Custom_eval without workers

How severe does this issue affect your experience of using Ray?

  • Low: It annoys or frustrates me for a moment.

Hello everyone,
I have made a custom_eval function following the example in

but I’m having some difficulty in adapting the code to my specific problem.

In practice, the only thing that I want to do in my custom_evaluation is to make 2 copies of the same environment (with deepcopy since the reset() function has randomic elements) and compare the weights of my trained model and to another static policy.
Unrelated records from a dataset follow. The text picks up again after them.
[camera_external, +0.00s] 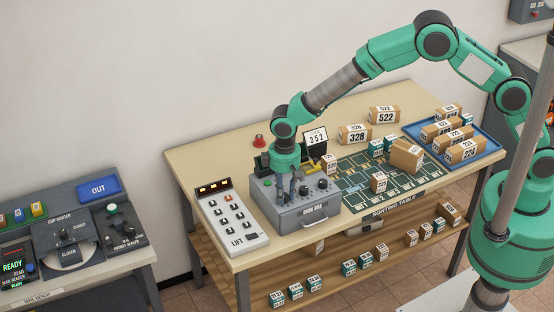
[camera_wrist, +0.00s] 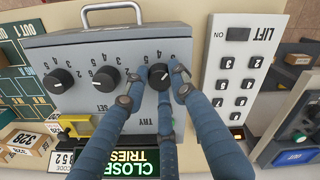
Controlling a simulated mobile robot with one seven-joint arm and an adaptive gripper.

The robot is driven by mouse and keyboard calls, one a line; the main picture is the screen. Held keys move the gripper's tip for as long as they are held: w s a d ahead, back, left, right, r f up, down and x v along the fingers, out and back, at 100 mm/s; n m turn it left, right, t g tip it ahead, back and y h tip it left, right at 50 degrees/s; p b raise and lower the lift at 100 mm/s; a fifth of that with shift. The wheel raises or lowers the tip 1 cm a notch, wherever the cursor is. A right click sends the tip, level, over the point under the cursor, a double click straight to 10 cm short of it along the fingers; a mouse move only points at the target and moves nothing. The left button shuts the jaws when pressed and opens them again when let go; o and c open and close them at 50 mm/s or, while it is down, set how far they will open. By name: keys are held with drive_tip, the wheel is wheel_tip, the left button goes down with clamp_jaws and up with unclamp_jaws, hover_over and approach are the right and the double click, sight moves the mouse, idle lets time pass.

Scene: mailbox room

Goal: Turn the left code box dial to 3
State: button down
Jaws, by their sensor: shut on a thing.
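The grey code box (camera_external: 305,218) stands on the table with a row of three black dials on its top. In the wrist view the box (camera_wrist: 75,45) appears upside down, so its left dial (camera_wrist: 160,78) is the rightmost one. My gripper (camera_external: 288,195) points down over that dial. Its blue fingers (camera_wrist: 159,80) are closed around the dial in the wrist view. The fingers cover part of its number ring, and I cannot read its setting. The middle dial (camera_wrist: 105,78) and the right dial (camera_wrist: 59,80) are uncovered.
The white LIFT keypad (camera_external: 230,218) stands close left of the box. A sign reading 352 (camera_external: 316,137) stands behind it. A green sorting mat (camera_external: 350,175) with parcels and a blue tray (camera_external: 488,150) lie to the right.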

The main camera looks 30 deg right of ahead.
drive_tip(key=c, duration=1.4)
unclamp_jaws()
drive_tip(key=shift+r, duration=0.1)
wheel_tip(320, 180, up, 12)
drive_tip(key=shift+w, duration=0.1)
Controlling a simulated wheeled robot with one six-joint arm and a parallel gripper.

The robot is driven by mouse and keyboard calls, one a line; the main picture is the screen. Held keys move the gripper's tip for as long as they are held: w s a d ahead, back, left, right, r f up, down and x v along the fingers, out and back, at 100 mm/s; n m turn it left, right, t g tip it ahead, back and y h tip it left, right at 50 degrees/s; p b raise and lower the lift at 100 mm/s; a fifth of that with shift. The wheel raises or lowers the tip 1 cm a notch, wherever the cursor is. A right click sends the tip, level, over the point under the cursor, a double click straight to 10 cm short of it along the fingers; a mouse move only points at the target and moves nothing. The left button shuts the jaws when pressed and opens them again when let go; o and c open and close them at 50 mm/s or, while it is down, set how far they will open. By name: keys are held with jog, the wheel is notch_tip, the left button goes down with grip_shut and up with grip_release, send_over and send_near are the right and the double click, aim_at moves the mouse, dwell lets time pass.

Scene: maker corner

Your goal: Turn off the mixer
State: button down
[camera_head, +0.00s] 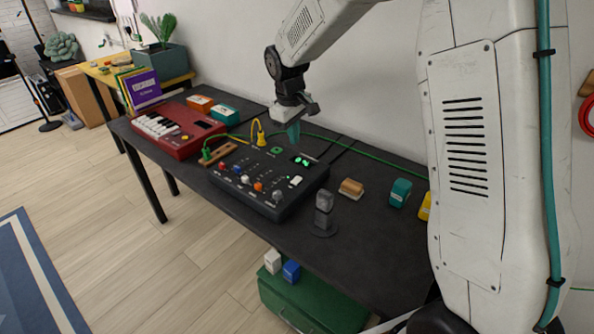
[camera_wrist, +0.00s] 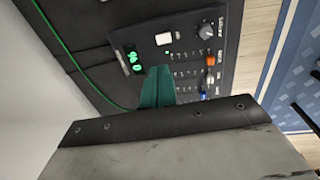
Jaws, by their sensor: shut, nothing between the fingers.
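The mixer (camera_head: 265,190) is a dark box with knobs, sliders and a lit green display on the black table. The display (camera_wrist: 131,62) is lit in the wrist view too. A white rocker-like switch (camera_head: 295,181) sits on the mixer's top; it also shows in the wrist view (camera_wrist: 163,39). My gripper (camera_head: 293,132) is shut and empty, with teal fingertips pointing down. It hangs above the mixer's back edge, near the display. In the wrist view the fingertips (camera_wrist: 157,88) cover part of the panel beside the display.
A red keyboard (camera_head: 178,128) stands left of the mixer. A grey microphone-like object (camera_head: 324,212) stands in front and right. A tan block (camera_head: 351,188) and a teal block (camera_head: 400,192) lie to the right. A yellow plug (camera_head: 258,134) and green cable run behind the mixer.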

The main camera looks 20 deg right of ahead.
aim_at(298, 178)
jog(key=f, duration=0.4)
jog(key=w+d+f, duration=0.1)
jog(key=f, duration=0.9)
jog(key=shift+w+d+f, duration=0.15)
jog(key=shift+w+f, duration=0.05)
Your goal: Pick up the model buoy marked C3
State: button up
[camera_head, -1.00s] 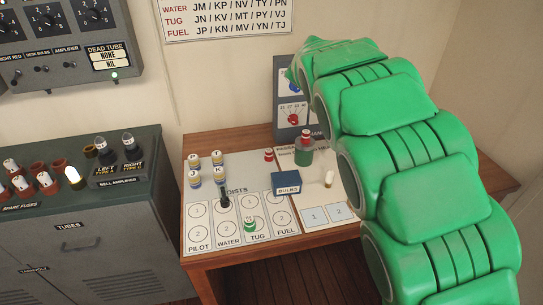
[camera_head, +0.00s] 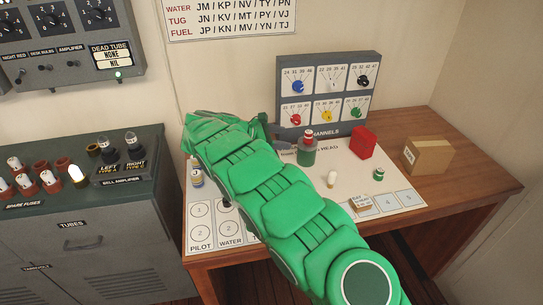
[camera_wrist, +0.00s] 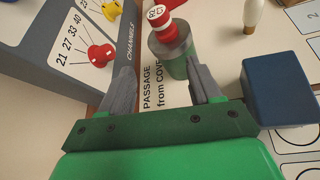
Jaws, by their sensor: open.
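A red buoy with a white, marked top (camera_wrist: 158,20) stands on or in a grey-green cylinder (camera_wrist: 173,60) in the wrist view. The marking is small and tilted, and I cannot read it surely as C3. In the head view the red buoy (camera_head: 308,136) shows above the green cylinder (camera_head: 306,155), in front of the channels panel. My gripper (camera_wrist: 163,88) is open and empty. Its two grey fingers are apart, with the cylinder beyond them. In the head view my gripper (camera_head: 282,145) is partly hidden by my arm, just left of the cylinder. Another buoy, green (camera_head: 378,174), stands on the right of the board.
The channels panel (camera_head: 327,63) with knobs stands behind. A blue box (camera_wrist: 280,88) is close to the right finger. A white bulb (camera_head: 332,178) stands on the board. A red box (camera_head: 363,142) and a cardboard box (camera_head: 427,155) are at the right.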

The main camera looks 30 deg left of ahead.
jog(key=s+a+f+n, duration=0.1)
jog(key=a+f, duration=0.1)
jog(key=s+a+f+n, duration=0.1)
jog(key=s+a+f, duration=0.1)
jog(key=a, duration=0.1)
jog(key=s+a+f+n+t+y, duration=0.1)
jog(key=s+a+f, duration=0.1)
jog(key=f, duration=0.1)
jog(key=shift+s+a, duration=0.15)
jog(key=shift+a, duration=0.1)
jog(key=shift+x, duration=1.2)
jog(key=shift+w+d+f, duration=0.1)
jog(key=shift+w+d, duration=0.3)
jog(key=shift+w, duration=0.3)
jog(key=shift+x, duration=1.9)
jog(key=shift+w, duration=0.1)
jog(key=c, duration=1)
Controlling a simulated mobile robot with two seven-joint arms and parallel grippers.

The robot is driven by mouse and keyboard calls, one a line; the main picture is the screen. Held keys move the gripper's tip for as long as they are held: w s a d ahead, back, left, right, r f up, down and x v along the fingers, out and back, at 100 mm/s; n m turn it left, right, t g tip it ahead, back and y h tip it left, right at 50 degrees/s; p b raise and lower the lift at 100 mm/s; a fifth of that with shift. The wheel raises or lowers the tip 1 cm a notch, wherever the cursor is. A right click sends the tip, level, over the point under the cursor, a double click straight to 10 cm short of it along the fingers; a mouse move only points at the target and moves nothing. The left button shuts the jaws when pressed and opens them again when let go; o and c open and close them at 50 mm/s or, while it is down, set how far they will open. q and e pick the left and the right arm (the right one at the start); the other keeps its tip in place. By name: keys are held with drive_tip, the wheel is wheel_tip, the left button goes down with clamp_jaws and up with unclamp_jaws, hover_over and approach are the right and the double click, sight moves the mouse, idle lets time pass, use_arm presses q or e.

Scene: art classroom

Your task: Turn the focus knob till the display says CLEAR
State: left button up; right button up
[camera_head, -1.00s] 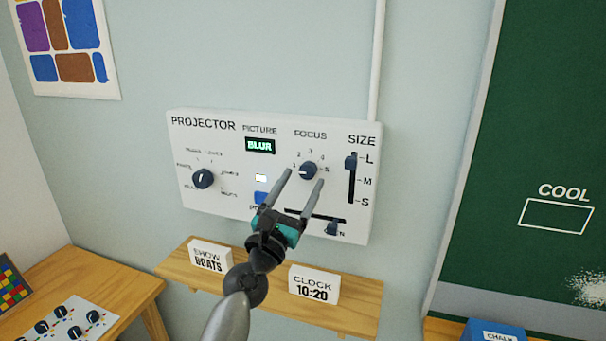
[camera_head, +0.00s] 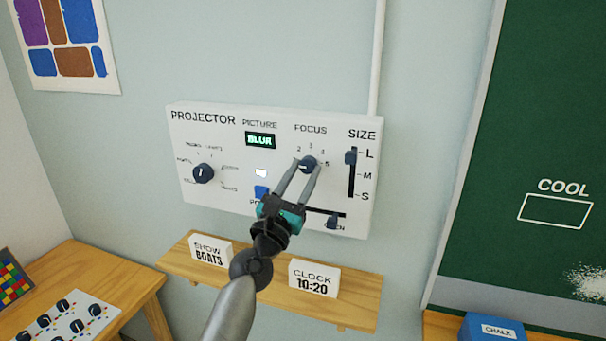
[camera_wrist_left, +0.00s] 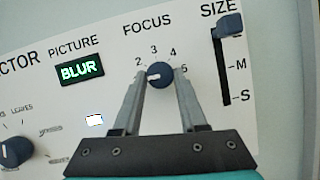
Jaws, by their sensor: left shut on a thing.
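The projector panel (camera_head: 230,190) is a white box on the wall. Its focus knob (camera_head: 308,164) is dark blue, with numbers 2 to 5 readable around it. In the left wrist view the focus knob (camera_wrist_left: 160,75) has a white pointer mark aimed left, toward the place below the 2. The picture display (camera_head: 260,140) reads BLUR, and so does the display in the left wrist view (camera_wrist_left: 80,71). My left gripper (camera_head: 305,168) has its fingers on either side of the focus knob and is shut on it. My right gripper is not in view.
Another round knob (camera_head: 203,173) is at the panel's left. A size slider (camera_head: 351,157) stands at L, right of the focus knob. A lower slider (camera_head: 332,222) lies under the arm. A shelf (camera_head: 250,290) below holds the boats sign (camera_head: 210,251) and clock sign (camera_head: 314,279).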

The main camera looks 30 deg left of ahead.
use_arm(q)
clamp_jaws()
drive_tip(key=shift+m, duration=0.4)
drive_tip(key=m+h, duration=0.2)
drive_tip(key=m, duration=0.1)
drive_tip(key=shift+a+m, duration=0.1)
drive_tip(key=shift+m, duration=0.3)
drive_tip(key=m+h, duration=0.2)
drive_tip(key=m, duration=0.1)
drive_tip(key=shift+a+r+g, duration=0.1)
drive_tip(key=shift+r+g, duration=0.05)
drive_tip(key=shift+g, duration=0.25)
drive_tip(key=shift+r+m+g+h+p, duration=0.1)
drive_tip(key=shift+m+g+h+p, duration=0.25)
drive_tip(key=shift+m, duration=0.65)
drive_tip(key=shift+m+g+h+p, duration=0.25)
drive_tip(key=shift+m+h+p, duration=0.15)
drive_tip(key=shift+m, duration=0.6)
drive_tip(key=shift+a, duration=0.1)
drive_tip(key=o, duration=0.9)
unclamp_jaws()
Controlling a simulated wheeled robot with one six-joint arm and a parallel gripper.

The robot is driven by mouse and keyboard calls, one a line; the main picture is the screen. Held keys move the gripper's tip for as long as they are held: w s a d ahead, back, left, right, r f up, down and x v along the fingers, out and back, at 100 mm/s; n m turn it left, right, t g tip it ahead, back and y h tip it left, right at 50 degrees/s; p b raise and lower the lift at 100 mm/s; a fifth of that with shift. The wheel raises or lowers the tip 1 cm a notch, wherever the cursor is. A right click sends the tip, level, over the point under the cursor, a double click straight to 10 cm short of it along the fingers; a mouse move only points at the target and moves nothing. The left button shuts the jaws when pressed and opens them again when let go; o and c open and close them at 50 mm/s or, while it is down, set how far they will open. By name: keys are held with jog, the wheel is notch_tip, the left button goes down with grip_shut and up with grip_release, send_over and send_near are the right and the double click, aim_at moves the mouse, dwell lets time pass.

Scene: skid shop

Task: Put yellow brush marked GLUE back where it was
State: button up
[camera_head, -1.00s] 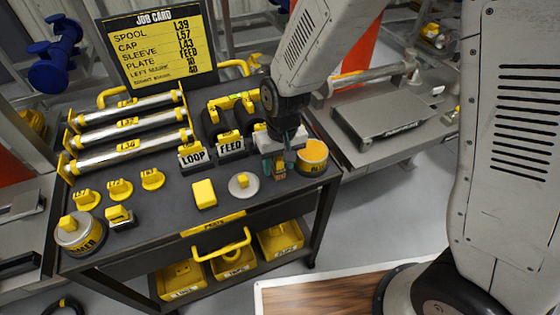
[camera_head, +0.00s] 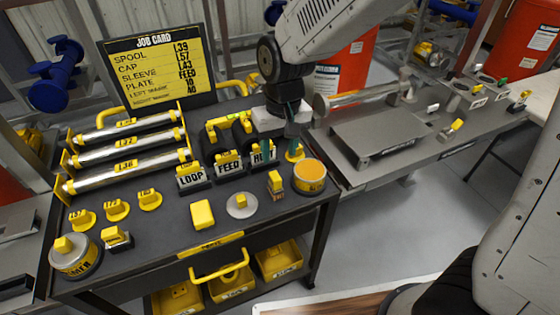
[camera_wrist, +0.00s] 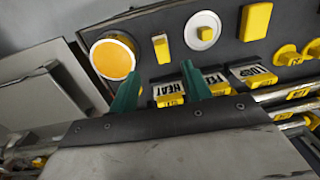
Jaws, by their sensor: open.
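The yellow brush (camera_head: 275,183) stands on the dark cart top, left of and close to a round tin with an orange top (camera_head: 310,172). Its lettering is too small to read. It also shows in the wrist view (camera_wrist: 161,48), right of the tin (camera_wrist: 113,58). My gripper (camera_head: 281,148) is open and empty, with green fingers. It is above and behind the brush, over the HEAT block (camera_head: 262,154). In the wrist view the fingers (camera_wrist: 161,85) are apart and the brush lies beyond their tips, untouched.
LOOP (camera_head: 191,177) and FEED (camera_head: 228,165) blocks stand left of my gripper. A grey disc with a yellow knob (camera_head: 241,207) and a yellow block (camera_head: 203,214) lie left of the brush. A grey bench (camera_head: 375,150) adjoins at right.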

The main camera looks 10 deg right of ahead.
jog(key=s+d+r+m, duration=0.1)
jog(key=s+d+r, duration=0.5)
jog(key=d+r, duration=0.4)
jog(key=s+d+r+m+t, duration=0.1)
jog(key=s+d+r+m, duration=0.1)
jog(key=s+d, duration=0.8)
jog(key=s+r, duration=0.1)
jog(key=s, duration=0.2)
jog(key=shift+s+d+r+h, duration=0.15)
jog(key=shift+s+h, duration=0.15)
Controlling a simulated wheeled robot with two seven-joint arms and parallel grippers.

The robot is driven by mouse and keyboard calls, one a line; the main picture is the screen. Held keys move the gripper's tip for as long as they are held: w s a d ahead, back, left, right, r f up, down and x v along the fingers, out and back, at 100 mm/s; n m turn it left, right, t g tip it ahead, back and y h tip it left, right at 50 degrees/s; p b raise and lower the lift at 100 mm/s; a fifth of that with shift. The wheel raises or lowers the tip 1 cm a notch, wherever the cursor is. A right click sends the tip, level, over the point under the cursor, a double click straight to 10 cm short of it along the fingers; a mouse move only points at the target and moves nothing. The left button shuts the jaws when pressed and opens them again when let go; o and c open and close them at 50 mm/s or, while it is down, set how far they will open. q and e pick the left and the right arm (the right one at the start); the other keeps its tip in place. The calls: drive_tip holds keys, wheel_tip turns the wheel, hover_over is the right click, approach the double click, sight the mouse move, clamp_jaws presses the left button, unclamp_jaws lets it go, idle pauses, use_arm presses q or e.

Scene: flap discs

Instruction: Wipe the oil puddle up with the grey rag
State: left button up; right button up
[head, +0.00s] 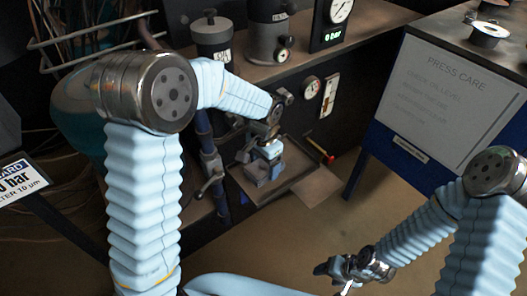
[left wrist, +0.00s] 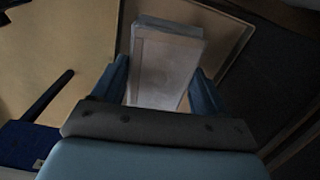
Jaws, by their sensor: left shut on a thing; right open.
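The grey rag (head: 256,172) looks like a thick folded pad. In the left wrist view the rag (left wrist: 165,65) sits between the two blue fingers of my left gripper (left wrist: 157,88). In the head view my left gripper (head: 266,152) points down over a shallow dark tray (head: 291,188) at the foot of the machine, shut on the rag. I cannot tell whether the rag touches the tray floor. I cannot make out the oil puddle clearly; the gripper and rag cover part of the tray. My right gripper (head: 350,270) is open and empty, low at the front.
A valve and pipe (head: 210,170) stand close to the left of the tray. A red-tipped handle (head: 320,149) lies behind its right side. A cabinet with a press care sign (head: 440,95) stands at the right. The floor (head: 330,220) in front is clear.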

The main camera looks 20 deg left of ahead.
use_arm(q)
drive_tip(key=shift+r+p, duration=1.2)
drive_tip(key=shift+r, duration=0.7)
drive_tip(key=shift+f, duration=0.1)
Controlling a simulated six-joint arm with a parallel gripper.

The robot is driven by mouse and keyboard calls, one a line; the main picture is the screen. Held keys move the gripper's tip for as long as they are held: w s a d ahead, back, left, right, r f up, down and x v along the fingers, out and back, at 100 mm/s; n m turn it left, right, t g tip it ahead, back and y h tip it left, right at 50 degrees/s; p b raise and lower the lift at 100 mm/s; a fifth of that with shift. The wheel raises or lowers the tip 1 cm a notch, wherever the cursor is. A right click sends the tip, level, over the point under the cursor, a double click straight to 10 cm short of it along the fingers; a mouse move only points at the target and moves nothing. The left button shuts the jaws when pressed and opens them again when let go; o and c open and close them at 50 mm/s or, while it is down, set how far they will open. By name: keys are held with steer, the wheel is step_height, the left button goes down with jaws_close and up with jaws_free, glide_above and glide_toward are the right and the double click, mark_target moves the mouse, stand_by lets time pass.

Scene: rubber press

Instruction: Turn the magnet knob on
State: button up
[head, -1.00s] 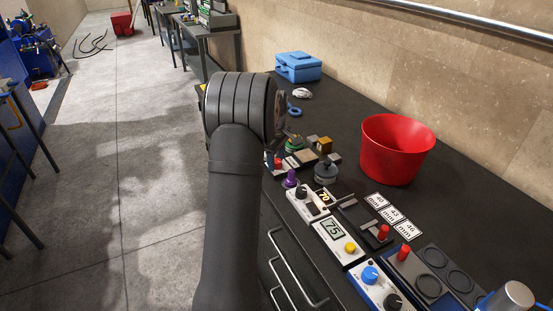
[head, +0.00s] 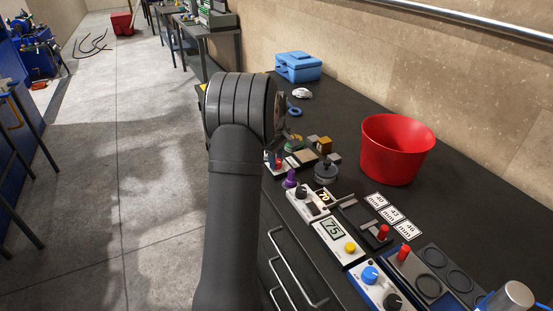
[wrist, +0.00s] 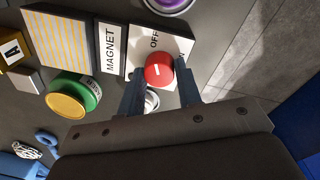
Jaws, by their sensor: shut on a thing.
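In the wrist view, the red magnet knob (wrist: 157,71) stands on a white plate (wrist: 176,48) marked OFF. A MAGNET label (wrist: 110,47) lies to its left. The knob carries a short white mark on its top. My gripper (wrist: 161,67) has one finger on each side of the knob and is shut on it. In the head view, my arm hides most of the gripper and part of the magnet plate.
A striped block (wrist: 58,36) and a green and yellow round piece (wrist: 72,98) are near the knob. A purple piece (head: 291,178), a red bucket (head: 396,150) and a blue box (head: 298,67) stand on the bench. The floor is left of the bench.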

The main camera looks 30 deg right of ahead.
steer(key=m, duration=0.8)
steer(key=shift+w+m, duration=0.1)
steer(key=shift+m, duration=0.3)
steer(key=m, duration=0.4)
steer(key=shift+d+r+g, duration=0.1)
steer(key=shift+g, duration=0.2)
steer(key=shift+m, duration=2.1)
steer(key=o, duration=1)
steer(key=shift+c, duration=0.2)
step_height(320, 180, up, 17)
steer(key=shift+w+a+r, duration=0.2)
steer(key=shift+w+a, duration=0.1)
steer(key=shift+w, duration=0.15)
Furthemore i would like to save the video of my environment . At the moment my implementation looks like this:

from envs import MyEnv
import gym
from ray.rllib.utils import try_import_torch
from copy import deepcopy
torch, nn = try_import_torch()


def CurriculumCustomEval(trainer, eval_workers):
    """custom evaluation function. In this function we execute 2 policies on the
    same copy of the environment to compare their results.
    Args:
        trainer (Trainer): trainer class to evaluate.
        eval_workers (WorkerSet): evaluation workers.
    Returns:
        metrics (dict): evaluation metrics dict.
    """
    
    metrics = {}
    # reset the env and make a clone of it
    video_dir = trainer.config["evaluation_config"]["record_env"]
    env = MyEnv()
    if video_dir:
        env = gym.wrappers.Monitor(
            env=env,
            directory=video_dir,
            video_callable=lambda x: True,
            force=True)
    obs1 = env.reset()
    obs2 = deepcopy(obs1)
    cloned_env = deepcopy(env)
    model = trainer.get_policy("default").model
    no_move_policy = {}
    for flight_id in cloned_env.flights.keys():
        # don't accellerate and don't change angle
        no_move_policy[flight_id] = 4
    done = {"__all__": False}
    counter = 0
    num_collisions = 0
    while not done["__all__"]:
        # perform step with dummy action
        rew, obs, done, info = cloned_env.step(no_move_policy)
        num_collisions += len(cloned_env.conflicts)
        counter += 1
    done = {"__all__": False}
    num_collisions2 = 0
    h = {flight_id: model.get_initial_state()
         for flight_id in env.flights.keys()}
    seq_len = torch.tensor([1.])
    actions = {flight_id: None for flight_id in env.flights.keys()}

    with torch.no_grad():
        while not done["__all__"]:
            # add both the batch and the time dim to the observation returned by the env
            for flight_id in env.flights.keys():
                for elem in obs2[flight_id].keys():
                    obs2[flight_id][elem] = torch.from_numpy(
                        obs2[flight_id][elem]).float().unsqueeze(0).unsqueeze(0)
                for elem in range(len(h[flight_id])):
                    if len(h[flight_id][elem].shape) < 2:
                        h[flight_id][elem] = h[flight_id][elem].unsqueeze(0)
            for flight_id in env.flights.keys():
                actions[flight_id], h[flight_id] = model.forward_rnn(
                    obs2[flight_id], h[flight_id], seq_len)
                actions[flight_id] = torch.argmax(actions[flight_id])
            rew, obs2, done, info = env.step(actions)
            print(actions)
            num_collisions2 += len(env.conflicts)
   env._close_video_recorder()
    #From here on I just have some metrics
   

    return metrics

As you can see i don’t really need workers for this task but i actually get an error

“ray.exceptions.RayActorError: The actor died unexpectedly before finishing this task.”

I’m using tune.run() so I have only a single workflow. There is a way to make this works?